■ WHAT TO WORK ON
Determine the count of lines holding "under" and give that count alone.

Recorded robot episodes
+++++

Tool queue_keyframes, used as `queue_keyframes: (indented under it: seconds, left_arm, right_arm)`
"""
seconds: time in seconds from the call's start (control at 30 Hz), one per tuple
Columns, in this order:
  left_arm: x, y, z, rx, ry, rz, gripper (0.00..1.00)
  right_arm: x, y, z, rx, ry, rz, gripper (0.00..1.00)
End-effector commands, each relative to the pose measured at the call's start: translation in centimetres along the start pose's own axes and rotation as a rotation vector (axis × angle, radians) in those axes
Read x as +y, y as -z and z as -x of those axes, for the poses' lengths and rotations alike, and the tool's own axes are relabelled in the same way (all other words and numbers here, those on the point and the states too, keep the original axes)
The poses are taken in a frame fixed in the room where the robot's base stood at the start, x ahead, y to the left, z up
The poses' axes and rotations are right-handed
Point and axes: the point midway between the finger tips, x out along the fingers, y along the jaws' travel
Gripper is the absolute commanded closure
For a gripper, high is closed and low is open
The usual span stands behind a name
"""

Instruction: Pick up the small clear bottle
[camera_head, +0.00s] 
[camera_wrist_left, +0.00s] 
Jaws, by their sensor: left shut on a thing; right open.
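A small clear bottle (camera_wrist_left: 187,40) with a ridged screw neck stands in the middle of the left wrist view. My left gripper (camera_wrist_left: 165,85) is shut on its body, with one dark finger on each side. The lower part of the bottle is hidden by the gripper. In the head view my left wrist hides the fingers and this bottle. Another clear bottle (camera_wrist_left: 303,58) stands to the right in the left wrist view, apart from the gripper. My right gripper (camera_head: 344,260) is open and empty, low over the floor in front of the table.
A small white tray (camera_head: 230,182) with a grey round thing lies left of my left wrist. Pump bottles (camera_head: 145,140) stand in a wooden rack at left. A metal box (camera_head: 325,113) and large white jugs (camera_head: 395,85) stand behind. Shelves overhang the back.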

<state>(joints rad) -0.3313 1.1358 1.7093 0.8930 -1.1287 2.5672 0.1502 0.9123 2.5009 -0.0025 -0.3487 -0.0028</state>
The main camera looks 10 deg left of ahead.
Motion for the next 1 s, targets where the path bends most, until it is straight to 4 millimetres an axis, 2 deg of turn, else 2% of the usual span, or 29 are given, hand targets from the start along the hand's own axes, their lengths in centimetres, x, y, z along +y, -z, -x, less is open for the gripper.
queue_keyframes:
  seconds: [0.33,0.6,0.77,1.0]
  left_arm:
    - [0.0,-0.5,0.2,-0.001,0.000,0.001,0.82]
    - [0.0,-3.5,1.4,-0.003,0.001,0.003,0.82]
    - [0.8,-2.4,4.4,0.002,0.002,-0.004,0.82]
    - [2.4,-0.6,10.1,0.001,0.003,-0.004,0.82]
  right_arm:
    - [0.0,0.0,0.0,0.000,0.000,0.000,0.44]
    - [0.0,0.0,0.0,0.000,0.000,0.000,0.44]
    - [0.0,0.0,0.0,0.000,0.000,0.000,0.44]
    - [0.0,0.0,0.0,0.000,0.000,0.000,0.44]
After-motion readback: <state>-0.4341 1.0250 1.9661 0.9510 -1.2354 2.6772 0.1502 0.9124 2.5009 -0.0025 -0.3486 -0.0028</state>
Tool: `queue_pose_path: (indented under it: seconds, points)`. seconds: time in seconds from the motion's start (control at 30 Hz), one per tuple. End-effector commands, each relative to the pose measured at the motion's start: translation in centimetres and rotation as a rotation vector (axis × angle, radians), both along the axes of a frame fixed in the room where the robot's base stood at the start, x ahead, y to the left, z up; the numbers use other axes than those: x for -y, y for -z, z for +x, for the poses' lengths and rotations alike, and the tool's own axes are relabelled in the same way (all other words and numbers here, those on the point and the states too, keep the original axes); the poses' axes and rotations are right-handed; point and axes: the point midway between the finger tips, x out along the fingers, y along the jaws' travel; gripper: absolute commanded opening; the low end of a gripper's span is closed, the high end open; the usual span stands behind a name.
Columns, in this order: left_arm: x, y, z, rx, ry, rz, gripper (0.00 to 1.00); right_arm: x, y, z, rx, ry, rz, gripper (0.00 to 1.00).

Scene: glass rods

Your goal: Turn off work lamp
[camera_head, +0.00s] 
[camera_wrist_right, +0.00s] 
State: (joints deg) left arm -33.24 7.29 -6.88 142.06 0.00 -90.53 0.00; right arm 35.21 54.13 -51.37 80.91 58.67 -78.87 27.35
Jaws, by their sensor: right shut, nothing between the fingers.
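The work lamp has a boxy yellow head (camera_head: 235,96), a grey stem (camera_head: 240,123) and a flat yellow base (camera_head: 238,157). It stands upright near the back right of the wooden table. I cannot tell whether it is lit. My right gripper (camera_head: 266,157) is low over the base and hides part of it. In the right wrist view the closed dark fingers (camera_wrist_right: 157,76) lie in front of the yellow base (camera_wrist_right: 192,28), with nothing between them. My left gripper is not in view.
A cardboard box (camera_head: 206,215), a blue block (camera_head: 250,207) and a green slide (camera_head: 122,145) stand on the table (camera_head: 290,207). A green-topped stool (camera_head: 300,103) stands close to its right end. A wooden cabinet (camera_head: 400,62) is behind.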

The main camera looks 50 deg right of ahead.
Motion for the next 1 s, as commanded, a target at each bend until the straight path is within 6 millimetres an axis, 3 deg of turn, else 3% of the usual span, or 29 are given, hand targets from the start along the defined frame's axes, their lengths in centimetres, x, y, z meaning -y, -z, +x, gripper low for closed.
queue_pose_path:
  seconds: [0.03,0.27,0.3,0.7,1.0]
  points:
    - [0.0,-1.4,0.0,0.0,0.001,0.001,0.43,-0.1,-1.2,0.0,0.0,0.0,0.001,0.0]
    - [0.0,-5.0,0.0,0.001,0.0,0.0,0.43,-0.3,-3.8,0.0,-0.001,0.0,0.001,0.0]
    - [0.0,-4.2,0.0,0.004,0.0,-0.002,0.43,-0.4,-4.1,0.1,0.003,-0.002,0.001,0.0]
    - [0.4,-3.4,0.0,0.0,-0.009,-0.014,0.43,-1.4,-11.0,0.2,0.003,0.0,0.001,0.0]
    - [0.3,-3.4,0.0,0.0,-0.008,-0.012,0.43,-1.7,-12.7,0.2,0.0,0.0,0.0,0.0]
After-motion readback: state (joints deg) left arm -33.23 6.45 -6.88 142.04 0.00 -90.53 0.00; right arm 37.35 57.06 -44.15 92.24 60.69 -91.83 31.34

+++++

■ EXERCISE RESPONSE
2